Email: mitarestitiasih@student.unud.ac.id; *iketutsukarasa@unud.ac.id; andiyudaiwayan@gmail.com

Abstrak – Telah dilakukan penelitian korelasi Southern Oscillation Index (SOI) terhadap curah hujan pada puncak musim hujan dan kemarau di wilayah Kintamani-Bangli , dengan mengambil data nilai SOI dan curah hujan periode 1986-2015. Data curah hujan yang digunakan tercatat pada 2 pos hujan yaitu Kembangsari dan Kintamani. Penelitian yang dilakukan bertujuan untuk mengetahui hubungan fluktuasi nilai SOI dengan intensitas curah hujan, sehingga dapat digunakan sebagai perencanaan pengelolaan kawasan saat terjadi El Nino. Metode yang digunakan dalam penelitian ini adalah korelasi. Hasil yang diperoleh dari korelasi yaitu hubungan nilai SOI dan curah hujan pada bulan Fembruari adalah cukup kuat di pos Kembangsari dengan koerisien korelasi sebesar 0,409. Sedangkan untuk pos Kintamani korelasi yang diperoleh lemah dengan koefisien korelasi 0,308. Kemudian bulan Agustus korelasi lemah terjadi di pos Kembangsari dengan koefisien korelasi 0,2398 dan cukup kuat di pos Kintamani dengan koefisien korelasi 0,4662. Sehingga pengaruh El Nino di wilayah Kintamani pada Bulan Februari lebih dominan di pos Kembangsari dan pada Bulan Agustus di pos Kintamani.

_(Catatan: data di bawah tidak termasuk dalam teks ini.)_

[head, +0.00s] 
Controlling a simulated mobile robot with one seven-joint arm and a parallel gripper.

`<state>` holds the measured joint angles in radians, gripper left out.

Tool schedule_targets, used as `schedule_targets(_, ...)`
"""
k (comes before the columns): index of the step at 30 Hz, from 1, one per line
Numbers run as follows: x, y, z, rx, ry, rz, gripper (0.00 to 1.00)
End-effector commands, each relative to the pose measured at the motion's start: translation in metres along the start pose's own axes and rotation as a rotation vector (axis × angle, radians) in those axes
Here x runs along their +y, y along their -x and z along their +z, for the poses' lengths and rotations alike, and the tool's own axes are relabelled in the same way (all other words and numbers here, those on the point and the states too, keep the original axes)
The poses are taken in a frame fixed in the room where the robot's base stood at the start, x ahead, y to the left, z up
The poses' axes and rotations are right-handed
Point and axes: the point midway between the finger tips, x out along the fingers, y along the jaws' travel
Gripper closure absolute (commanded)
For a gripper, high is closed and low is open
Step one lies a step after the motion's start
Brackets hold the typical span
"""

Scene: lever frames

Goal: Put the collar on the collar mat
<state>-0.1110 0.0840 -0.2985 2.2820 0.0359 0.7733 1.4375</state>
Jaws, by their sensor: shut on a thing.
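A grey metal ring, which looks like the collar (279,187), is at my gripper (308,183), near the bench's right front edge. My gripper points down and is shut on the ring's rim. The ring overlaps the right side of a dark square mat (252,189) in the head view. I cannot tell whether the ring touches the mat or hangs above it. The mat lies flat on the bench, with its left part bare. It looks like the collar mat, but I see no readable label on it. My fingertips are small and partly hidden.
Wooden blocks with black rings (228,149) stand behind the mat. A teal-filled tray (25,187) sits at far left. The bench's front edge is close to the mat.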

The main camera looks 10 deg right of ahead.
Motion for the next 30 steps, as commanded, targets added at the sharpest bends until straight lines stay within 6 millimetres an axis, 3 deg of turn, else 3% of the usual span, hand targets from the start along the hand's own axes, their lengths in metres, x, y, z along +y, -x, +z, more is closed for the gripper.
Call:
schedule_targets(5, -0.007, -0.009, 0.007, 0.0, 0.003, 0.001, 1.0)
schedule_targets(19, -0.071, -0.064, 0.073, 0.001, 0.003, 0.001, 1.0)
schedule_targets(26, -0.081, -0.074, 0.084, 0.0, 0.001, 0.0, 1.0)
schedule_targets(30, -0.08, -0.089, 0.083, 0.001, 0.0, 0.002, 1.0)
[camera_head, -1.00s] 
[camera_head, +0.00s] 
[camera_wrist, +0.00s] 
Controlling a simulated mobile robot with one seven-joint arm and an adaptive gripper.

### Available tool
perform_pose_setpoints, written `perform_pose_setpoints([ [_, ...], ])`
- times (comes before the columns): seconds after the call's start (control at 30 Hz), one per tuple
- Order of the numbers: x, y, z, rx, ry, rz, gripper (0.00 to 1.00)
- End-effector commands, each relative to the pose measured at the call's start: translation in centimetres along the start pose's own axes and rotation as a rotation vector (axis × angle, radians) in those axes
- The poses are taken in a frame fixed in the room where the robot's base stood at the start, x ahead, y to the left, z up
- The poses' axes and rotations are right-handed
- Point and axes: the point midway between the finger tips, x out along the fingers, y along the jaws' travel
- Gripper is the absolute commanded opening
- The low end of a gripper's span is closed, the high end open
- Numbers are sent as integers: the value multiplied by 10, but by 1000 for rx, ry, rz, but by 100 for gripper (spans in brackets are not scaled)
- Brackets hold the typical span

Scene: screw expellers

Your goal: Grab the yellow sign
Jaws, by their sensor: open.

Kata kunci: El Nino, nilai SOI, curah hujan, korelasi, anomali

Abstract – A correlation study of the Southern Oscillation Index (SOI) on rainfall at the peak of the wet and dry season in the Kintamani-Bangli region has been carried out by taking SOI values and rainfall data for the period 1986-2015. The rainfall data used were recorded at 2 rain posts, namely Kembangsari and Kintamani. The research aimed to determine the relationship of fluctuations in the value of SOI with the intensity of rainfall, so that it can be used as a regional management plan when El Nino occurs. The method used in this study is correlation. The results obtained from the correlation that is the relationship between SOI value and rainfall in February were quite strong in the Kembangsari post with correlation coefficient of 0.409. Whereas for the Kintamani post the correlation obtained was weak with a correlation coefficient of 0.308. Then in August a weak correlation occurred in the Kembangsari post with a correlation coefficient of 0.2398 and was quite strong in the Kintamani post with a correlation coefficient of 0.4662. So that the influence of El Nino in the Kintamani area in February was more dominant in the Kembangsari post and in August at the Kintamani post.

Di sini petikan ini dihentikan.